#### Dataset content
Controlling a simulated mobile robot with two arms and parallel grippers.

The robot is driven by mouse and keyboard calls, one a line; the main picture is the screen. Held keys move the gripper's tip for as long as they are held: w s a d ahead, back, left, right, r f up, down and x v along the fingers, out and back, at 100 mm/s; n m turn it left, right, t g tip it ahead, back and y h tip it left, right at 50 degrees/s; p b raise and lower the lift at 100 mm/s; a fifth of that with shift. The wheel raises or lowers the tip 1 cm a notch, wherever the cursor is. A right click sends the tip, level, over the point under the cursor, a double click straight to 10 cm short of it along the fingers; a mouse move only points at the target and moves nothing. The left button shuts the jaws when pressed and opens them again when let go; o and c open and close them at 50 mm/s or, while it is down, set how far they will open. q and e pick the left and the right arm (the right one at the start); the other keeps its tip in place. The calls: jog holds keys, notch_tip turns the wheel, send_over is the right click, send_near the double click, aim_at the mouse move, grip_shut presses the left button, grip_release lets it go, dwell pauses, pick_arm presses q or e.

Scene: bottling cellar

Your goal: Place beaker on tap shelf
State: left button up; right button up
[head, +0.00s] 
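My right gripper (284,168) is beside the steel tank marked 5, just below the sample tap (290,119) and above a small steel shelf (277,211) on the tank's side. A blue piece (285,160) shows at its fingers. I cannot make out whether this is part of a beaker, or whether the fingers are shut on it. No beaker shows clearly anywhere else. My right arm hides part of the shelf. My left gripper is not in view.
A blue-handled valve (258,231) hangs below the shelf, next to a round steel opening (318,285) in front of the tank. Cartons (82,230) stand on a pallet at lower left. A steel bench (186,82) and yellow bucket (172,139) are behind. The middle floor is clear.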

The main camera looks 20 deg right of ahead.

#### The task
In the listing above, find the line with "The robot is" and the line with "State: left button up; right button up", then print exactly those two lines and every line between them, and nothing more.

#### Worked answer
The robot is driven by mouse and keyboard calls, one a line; the main picture is the screen. Held keys move the gripper's tip for as long as they are held: w s a d ahead, back, left, right, r f up, down and x v along the fingers, out and back, at 100 mm/s; n m turn it left, right, t g tip it ahead, back and y h tip it left, right at 50 degrees/s; p b raise and lower the lift at 100 mm/s; a fifth of that with shift. The wheel raises or lowers the tip 1 cm a notch, wherever the cursor is. A right click sends the tip, level, over the point under the cursor, a double click straight to 10 cm short of it along the fingers; a mouse move only points at the target and moves nothing. The left button shuts the jaws when pressed and opens them again when let go; o and c open and close them at 50 mm/s or, while it is down, set how far they will open. q and e pick the left and the right arm (the right one at the start); the other keeps its tip in place. The calls: jog holds keys, notch_tip turns the wheel, send_over is the right click, send_near the double click, aim_at the mouse move, grip_shut presses the left button, grip_release lets it go, dwell pauses, pick_arm presses q or e.

Scene: bottling cellar

Your goal: Place beaker on tap shelf
State: left button up; right button up

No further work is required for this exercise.